Thursday 20 October 2011

Occupy Wall Street Protesters Propose A National Convention, Release Potential Demands



19 October, 2011

WASHINGTON -- While an estimated 15,000 to 20,000 Occupy Wall Street protesters flooded into Times Square on Saturday, there was still a regular New York general assembly at 7 p.m. During that meeting, according to sources who contacted The Huffington Post, the Zuccotti Park General Assembly -- though at a reduced presence due to the Times Square march -- saw the formation of a new working group.

This “Demands Working Group” then immediately “established a website and fairly educated/articulated list of solutions.” A separate group out of Zuccotti Park has also been working on a list of possible proposals, but a member of the Education and Empowerment Working Group said he suspects the Demands Working Group’s list might become the national platform.

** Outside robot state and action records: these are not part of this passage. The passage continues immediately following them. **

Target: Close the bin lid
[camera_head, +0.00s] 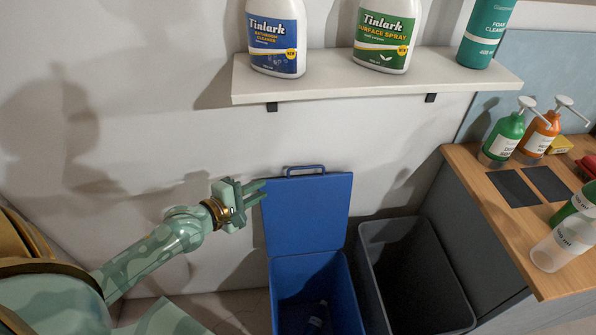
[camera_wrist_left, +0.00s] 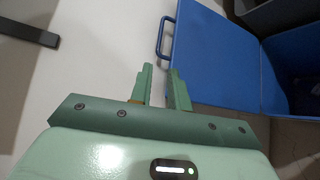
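The blue bin (camera_head: 345,300) stands on the floor against the wall. Its blue lid (camera_head: 308,215) stands raised at the back, leaning up by the wall, with a handle (camera_head: 305,170) on its top edge. The bin's mouth is uncovered, and a small dark item lies inside. My left gripper (camera_head: 258,192) is at the lid's upper left edge, fingers pointing right. In the left wrist view the fingers (camera_wrist_left: 161,88) are apart with nothing between them. The lid (camera_wrist_left: 215,60) and its handle (camera_wrist_left: 165,37) are just right of them there; I cannot tell whether they touch. My right gripper is out of view.
A grey open bin (camera_head: 415,225) stands right of the blue one. A white shelf (camera_head: 340,88) with several bottles hangs above the lid. A wooden counter (camera_head: 470,160) with pump bottles is at the right. The wall left of the lid is clear.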

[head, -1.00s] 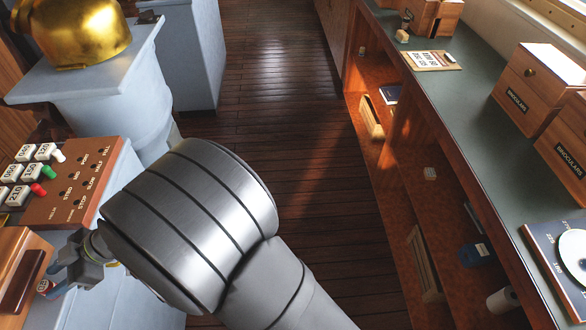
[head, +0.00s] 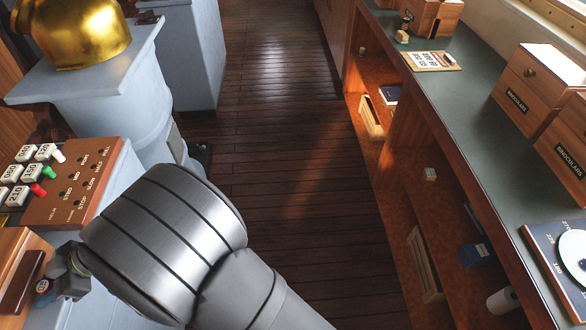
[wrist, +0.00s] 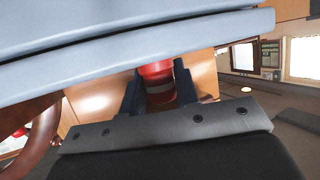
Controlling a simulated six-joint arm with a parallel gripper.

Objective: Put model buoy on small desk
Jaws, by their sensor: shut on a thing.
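The model buoy (wrist: 158,82), red with a pale band, is between the two dark fingers of my gripper (wrist: 158,90) in the wrist view, and the gripper is shut on it. Its upper part is hidden behind a pale blue-grey slab (wrist: 130,32) that crosses the view close by. In the head view my gripper (head: 62,280) is at the lower left, beside a wooden piece (head: 18,265) with a dark bar on it. The buoy is mostly hidden there by my wrist and gripper. I cannot tell which surface is the small desk.
A sloped wooden panel (head: 72,190) with coloured levers stands just beyond my gripper. A brass dome (head: 75,35) sits on a blue-grey pedestal behind it. A long green-topped counter (head: 470,110) with shelves runs along the right. The plank floor (head: 300,200) between is clear.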

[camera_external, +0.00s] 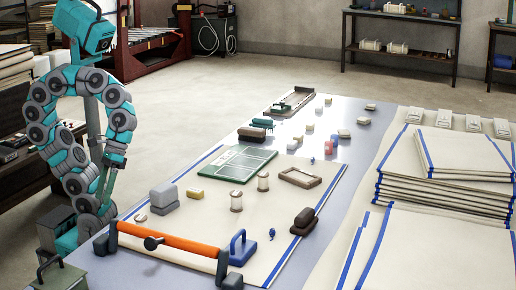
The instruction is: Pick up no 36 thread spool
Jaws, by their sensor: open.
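Two pale thread spools with brown ends stand upright on the cream cloth: a front spool (236,201) and a back spool (263,181). No number is readable on either, so I cannot tell which is no 36. A small red and blue item (330,145) farther back may also be a spool. My gripper (106,190) hangs low at the end of my curled arm, left of the table's near left edge. It is open, small in view, and apart from the spools, with nothing seen in it.
An orange-barred tool (170,241) and blue-handled weight (238,248) lie at the front. Stacked cloth panels (440,245) cover the right.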

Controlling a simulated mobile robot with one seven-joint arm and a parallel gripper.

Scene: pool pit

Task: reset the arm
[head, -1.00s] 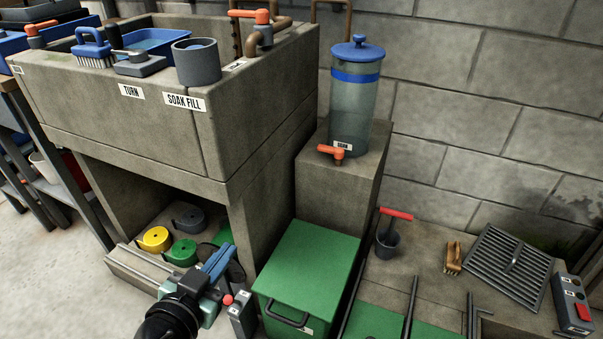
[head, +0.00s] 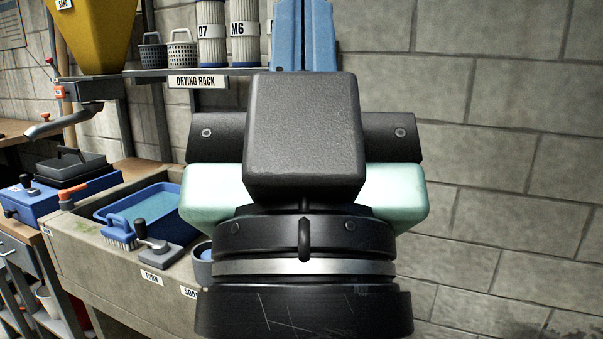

They’ve posted the list online but they’ve also made this announcement under the radar -- a national convention to be held July 4, 2012:


WE, THE NINETY-NINE PERCENT OF THE PEOPLE of the UNITED STATES OF AMERICA, in order to form a more perfect Union, by, for and of the PEOPLE, shall elect and convene a NATIONAL GENERAL ASSEMBLY beginning on July 4, 2012 in the City Of Philadelphia.

Their plan includes to elect delegates by direct vote, one male and one female per each of the 435 Congressional Districts. The office would be open to any United States citizen over the age of 18. The 870 delegates would then compose a petition of grievances that would be non-partisan.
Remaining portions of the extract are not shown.